[Data from robot episodes]
---+---

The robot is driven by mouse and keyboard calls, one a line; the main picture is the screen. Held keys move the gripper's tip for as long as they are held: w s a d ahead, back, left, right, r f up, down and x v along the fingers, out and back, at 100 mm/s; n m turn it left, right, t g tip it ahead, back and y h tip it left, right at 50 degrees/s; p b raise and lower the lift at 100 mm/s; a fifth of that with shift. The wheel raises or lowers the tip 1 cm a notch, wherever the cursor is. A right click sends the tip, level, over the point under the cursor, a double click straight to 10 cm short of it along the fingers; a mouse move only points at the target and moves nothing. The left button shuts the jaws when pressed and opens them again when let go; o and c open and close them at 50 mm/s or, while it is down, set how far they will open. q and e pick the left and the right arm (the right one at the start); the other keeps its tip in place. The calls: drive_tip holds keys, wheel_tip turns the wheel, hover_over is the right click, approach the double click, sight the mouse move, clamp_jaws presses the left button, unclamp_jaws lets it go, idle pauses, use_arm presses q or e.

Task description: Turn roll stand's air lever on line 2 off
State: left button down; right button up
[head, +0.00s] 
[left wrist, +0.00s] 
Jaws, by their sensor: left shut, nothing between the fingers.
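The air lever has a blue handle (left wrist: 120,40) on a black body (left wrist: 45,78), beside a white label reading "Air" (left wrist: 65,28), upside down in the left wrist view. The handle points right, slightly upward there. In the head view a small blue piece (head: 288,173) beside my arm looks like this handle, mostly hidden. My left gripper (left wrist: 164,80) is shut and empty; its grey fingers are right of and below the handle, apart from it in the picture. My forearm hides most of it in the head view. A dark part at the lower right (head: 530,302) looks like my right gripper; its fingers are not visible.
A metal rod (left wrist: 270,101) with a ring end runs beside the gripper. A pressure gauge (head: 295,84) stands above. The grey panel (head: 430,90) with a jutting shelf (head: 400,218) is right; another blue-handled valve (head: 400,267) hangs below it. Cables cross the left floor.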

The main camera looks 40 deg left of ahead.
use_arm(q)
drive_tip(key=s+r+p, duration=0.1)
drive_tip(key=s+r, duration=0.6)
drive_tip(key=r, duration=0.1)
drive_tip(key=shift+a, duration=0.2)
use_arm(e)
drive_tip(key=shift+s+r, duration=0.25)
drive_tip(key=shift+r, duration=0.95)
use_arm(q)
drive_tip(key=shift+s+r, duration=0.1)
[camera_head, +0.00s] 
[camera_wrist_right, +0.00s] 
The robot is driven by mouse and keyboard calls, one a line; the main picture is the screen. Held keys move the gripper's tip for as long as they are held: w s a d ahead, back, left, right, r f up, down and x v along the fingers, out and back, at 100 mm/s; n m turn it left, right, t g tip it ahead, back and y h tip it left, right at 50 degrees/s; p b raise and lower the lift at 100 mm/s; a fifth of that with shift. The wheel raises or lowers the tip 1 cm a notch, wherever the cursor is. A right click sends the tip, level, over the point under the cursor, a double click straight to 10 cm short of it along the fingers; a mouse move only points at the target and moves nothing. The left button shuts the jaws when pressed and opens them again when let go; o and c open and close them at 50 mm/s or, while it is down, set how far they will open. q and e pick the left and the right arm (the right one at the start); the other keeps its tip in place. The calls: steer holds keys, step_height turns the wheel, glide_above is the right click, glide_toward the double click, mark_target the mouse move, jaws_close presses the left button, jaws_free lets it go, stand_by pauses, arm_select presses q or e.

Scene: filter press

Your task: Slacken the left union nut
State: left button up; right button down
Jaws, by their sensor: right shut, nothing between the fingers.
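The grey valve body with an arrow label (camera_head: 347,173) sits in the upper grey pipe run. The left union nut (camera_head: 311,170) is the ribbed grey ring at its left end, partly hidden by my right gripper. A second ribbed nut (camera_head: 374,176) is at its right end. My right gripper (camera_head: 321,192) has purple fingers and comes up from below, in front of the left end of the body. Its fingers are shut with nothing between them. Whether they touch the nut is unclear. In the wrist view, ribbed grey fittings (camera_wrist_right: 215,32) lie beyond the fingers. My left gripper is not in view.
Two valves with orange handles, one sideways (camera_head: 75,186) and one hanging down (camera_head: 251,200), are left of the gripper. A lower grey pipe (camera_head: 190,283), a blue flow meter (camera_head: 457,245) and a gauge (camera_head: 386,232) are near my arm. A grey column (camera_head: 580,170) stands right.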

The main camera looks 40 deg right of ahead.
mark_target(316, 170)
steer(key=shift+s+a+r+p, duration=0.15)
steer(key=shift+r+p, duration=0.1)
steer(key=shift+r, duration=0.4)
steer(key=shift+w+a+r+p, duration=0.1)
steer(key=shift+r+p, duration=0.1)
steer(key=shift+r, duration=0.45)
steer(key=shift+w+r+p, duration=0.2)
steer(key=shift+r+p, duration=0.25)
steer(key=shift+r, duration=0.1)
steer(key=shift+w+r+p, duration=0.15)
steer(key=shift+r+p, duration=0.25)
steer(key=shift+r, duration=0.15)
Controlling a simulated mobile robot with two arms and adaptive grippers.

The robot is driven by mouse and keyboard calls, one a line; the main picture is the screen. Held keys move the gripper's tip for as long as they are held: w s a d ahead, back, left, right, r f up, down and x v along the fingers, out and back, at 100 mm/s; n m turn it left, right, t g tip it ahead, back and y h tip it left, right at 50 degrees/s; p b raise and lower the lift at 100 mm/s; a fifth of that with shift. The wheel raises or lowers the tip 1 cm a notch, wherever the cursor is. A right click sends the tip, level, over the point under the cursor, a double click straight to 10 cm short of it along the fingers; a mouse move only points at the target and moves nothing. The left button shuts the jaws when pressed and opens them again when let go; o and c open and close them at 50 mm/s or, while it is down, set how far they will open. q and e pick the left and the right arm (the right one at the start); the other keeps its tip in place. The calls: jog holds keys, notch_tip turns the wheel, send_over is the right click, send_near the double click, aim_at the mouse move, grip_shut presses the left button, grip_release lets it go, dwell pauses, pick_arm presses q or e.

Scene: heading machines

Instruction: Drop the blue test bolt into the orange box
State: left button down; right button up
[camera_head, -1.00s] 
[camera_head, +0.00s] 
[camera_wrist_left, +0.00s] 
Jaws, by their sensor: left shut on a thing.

---+---

* **Exercise task**: Where a line above contains the word "Scene", copy that line.

* **Finished task**:
Scene: filter press
Scene: heading machines

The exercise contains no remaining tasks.